>> Begin INFORMATION SHOWN
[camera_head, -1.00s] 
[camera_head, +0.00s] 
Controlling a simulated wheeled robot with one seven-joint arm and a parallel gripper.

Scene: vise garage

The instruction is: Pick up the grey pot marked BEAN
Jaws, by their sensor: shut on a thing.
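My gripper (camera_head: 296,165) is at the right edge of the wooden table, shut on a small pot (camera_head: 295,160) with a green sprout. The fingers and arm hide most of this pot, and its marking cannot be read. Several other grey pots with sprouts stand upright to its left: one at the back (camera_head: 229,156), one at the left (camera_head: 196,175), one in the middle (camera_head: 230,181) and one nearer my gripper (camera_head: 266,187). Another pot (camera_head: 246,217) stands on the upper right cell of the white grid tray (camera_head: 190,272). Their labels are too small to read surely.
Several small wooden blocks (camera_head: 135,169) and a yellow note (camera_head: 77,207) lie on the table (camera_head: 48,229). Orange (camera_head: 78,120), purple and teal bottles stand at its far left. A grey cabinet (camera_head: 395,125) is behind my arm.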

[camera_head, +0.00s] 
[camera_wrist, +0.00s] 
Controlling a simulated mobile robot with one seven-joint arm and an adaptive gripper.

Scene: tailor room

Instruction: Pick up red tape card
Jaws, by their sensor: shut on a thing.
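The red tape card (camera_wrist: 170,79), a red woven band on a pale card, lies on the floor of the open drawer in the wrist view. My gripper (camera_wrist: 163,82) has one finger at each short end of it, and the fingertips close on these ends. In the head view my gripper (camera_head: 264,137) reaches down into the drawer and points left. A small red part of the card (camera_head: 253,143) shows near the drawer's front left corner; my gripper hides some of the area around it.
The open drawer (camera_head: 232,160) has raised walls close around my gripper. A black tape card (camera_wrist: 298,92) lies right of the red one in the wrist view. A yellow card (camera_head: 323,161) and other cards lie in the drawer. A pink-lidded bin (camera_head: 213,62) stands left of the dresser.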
>> End INFORMATION SHOWN
• PROBLEM TO WORK ON: Search the data above for the string "simulated" and return every line that has it.

• TASK SOLUTION:
Controlling a simulated wheeled robot with one seven-joint arm and a parallel gripper.
Controlling a simulated mobile robot with one seven-joint arm and an adaptive gripper.

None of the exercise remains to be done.